The consequences are predictable: fewer planted acres, lower yields, and rising prices at the grocery store.

But the deeper issue is structural. For decades, U.S. agricultural policy has favored consolidation—rewarding large agribusinesses while squeezing out small and mid-sized farms. The result is a brittle, centralized system with little resilience. When shocks come, they don’t bend—they break.

The Farm Bill and the Politics of Hunger

At the very moment this crisis is intensifying, Congress is debating a new Farm Bill that critics say will only deepen the problem.

According to Borsheim, the current proposal doubles down on corporate control—propping up industrial agriculture while cutting support for consumers and smaller farmers. It fails to address rising food costs, weakens conservation programs, and even shields pesticide companies from accountability for health harms.

In other words, the legislation meant to stabilize the food system may instead accelerate its collapse.

This is not just bad policy—it’s a political choice. One that reflects a broader shift in which food is treated not as a public good, but as a commodity controlled by a handful of powerful interests.

From Shortages to Unrest

History offers a clear warning: when food becomes unaffordable, societies destabilize.

Dones points to a well-documented pattern—when staple prices cross certain thresholds, unrest follows. From bread riots to modern uprisings, food insecurity has repeatedly served as the spark that ignites broader crises.

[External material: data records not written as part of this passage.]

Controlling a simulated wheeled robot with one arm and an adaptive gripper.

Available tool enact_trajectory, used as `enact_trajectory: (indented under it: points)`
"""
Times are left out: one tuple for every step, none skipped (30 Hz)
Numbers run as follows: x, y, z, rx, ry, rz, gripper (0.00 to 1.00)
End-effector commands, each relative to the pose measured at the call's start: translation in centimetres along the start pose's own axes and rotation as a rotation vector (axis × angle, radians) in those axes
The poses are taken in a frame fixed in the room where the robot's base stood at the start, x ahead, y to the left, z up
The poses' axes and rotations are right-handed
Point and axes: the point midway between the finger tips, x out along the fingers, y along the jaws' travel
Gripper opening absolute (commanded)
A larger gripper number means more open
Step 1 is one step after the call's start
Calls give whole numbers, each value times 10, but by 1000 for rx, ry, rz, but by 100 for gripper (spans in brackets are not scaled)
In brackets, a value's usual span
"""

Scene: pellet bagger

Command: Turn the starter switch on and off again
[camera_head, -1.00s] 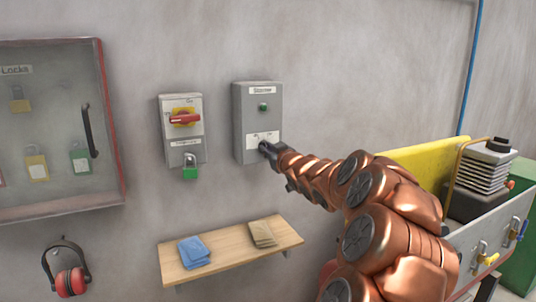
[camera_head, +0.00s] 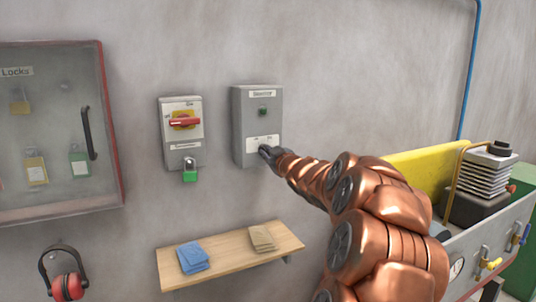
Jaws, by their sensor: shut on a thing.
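The starter box (camera_head: 257,112) is a grey box on the wall, with a label at its top and a small green button or lamp below it. A white plate (camera_head: 262,140) sits low on its front. My gripper (camera_head: 266,153) is at the lower part of this plate, shut on the starter switch, which the fingers mostly hide. The copper-coloured arm reaches in from the lower right. The switch's exact position cannot be read.
Left of the starter is a grey isolator with a red handle (camera_head: 184,122) and a green padlock (camera_head: 190,171). A locks cabinet (camera_head: 50,120) hangs far left. Below is a wooden shelf (camera_head: 225,254) with cloths. A machine with a yellow panel (camera_head: 425,160) stands right.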

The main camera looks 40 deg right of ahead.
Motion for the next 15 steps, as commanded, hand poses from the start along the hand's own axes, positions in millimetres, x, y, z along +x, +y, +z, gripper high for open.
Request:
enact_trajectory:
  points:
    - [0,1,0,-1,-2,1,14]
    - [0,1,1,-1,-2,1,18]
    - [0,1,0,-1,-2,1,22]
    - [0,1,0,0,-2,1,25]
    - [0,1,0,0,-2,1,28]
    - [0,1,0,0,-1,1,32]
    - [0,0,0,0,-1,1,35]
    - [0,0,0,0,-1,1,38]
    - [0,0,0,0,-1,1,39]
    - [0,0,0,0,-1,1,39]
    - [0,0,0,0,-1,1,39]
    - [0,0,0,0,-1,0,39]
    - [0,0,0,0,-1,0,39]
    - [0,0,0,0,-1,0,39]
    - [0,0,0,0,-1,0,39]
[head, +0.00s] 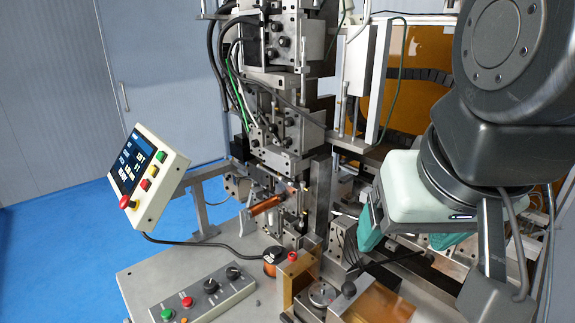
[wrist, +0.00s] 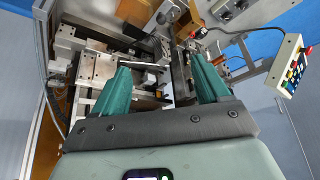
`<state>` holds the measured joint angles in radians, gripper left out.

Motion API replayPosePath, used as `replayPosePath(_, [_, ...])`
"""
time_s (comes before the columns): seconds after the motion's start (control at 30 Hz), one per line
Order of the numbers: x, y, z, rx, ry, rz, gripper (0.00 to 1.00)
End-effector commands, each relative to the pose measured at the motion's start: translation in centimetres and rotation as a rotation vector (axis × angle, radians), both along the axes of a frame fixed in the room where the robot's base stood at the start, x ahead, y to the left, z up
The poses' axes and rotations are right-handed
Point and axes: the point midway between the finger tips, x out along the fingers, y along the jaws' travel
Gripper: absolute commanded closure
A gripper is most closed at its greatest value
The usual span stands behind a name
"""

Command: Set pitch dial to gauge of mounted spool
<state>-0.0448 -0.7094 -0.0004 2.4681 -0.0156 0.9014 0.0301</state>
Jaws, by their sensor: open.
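A round silver dial (head: 322,293) sits on the machine's front bench; its markings are too small to read. A spool with a black top and copper winding (head: 272,262) sits on the bench behind the control box; its pale label is not legible. A copper-wound coil (head: 266,206) lies across the machine above it. I cannot tell for certain which of these is the mounted spool. My gripper (head: 407,238) is to the right of the dial and higher, with its teal fingers apart and nothing between them. In the wrist view my gripper (wrist: 160,76) also shows open, above the machine parts.
A control box (head: 203,297) with green and red buttons and two black knobs lies at front left. A tilted screen panel (head: 148,178) stands at left. A red button (head: 292,257) and a black ball-ended lever (head: 349,289) stand near the dial. The machine's column rises behind.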

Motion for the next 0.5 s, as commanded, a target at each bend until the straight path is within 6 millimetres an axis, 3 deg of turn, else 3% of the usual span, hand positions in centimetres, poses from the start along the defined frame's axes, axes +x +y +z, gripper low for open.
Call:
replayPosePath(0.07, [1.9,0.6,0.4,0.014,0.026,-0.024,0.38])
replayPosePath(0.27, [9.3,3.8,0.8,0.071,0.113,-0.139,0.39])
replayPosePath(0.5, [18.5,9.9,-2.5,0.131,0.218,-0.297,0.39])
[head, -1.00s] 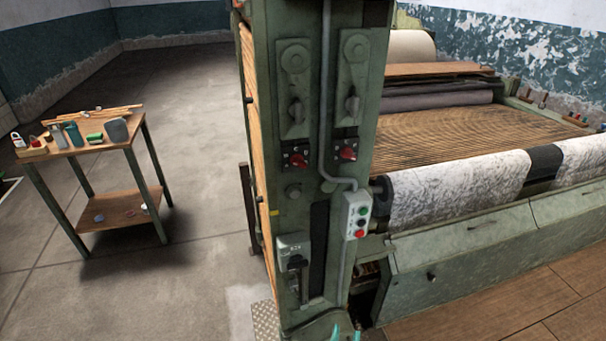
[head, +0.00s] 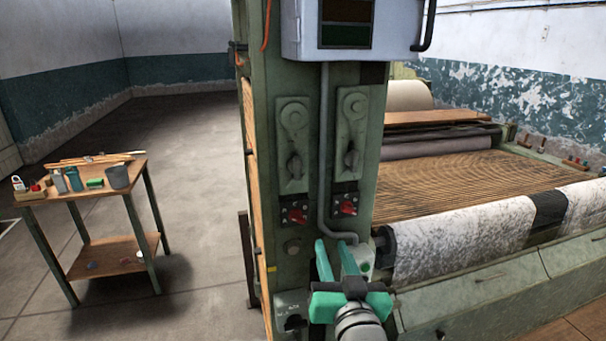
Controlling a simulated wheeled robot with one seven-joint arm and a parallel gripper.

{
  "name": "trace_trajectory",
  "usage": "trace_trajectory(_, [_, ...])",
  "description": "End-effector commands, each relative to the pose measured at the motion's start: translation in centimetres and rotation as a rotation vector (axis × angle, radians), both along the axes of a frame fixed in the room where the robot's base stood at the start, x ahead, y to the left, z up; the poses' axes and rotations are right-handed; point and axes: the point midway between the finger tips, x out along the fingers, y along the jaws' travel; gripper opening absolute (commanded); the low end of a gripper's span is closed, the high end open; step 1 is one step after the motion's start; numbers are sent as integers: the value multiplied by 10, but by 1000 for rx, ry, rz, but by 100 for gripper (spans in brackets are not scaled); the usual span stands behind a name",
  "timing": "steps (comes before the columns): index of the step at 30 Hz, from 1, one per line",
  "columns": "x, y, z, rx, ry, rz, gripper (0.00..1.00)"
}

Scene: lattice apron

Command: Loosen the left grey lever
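The left grey lever (head: 295,166) is on the left green plate (head: 291,118) of the machine's upright column, below a round boss. It points roughly up and down. A similar right grey lever (head: 352,158) is on the plate beside it. My gripper (head: 334,250) has teal fingers spread apart with nothing visible between them. It is below and to the right of the left lever in the picture, apart from it, in front of the lower column. It partly hides the push-button box (head: 365,266) and the lower switch area.
Red rotary knobs (head: 297,216) (head: 348,208) sit below the levers. A grey conduit (head: 324,150) runs between the plates. A grey cabinet (head: 350,30) juts out above. The fabric roller (head: 460,240) is at right. A tool table (head: 90,178) stands left beyond open floor.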

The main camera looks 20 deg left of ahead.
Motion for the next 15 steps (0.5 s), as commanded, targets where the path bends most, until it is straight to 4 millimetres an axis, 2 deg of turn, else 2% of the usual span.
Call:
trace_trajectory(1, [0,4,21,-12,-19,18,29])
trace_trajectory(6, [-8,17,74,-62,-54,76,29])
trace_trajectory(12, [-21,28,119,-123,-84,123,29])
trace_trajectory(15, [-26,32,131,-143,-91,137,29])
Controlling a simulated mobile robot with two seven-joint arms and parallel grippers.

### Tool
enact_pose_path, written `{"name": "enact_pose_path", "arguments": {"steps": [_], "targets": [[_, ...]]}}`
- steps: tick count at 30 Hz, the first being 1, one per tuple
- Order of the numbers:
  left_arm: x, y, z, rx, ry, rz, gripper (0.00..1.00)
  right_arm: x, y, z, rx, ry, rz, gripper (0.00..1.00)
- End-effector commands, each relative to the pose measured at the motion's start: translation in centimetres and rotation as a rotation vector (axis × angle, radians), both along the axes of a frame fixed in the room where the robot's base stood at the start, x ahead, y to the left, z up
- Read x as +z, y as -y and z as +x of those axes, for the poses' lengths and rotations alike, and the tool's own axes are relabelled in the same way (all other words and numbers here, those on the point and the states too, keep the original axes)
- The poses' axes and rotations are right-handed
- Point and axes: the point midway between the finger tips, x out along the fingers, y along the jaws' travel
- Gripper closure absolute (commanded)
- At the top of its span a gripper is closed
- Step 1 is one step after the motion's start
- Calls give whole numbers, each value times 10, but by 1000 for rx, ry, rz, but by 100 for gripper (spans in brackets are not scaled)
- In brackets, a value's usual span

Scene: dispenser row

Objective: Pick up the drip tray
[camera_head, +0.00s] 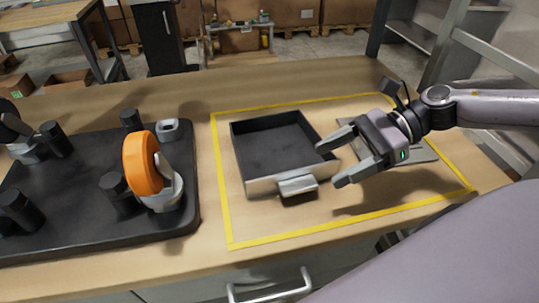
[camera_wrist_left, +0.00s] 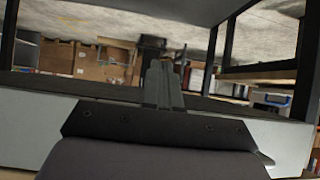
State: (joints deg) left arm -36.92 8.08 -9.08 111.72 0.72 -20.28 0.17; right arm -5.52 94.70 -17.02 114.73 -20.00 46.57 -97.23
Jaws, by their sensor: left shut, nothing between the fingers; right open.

Today, with tens of millions already food insecure in the United States and billions globally living in vulnerable conditions, the margin for error is thin.

What happens when that margin disappears?

What Can Be Done

If the system is failing at the top, the response—at least for now—may have to come from below.

The conversations in Clearing the FOG point toward a growing movement for food sovereignty: local farming, community-supported agriculture, cooperative models, and regenerative practices that reduce dependence on fossil-fuel inputs.

These are not abstract ideas—they are survival strategies.

Stockpiling basic staples, supporting local farmers, building community food networks, and engaging politically around the Farm Bill are all steps that can mitigate the impact of what’s coming. But they are also reminders of a deeper truth: resilience cannot be outsourced to corporations or governments alone.

It has to be built.

A Crisis of Priorities

The emerging food crisis is not simply the result of war or market forces. It is the product of long-term policy decisions—choices that prioritized profit over sustainability, consolidation over resilience, and short-term gain over long-term stability.

Now, those choices are colliding with geopolitical conflict in ways that could reshape the global food landscape.

The question is no longer whether disruptions are coming.

It’s whether we are prepared to face them—and whether we are willing to confront the system that made them inevitable.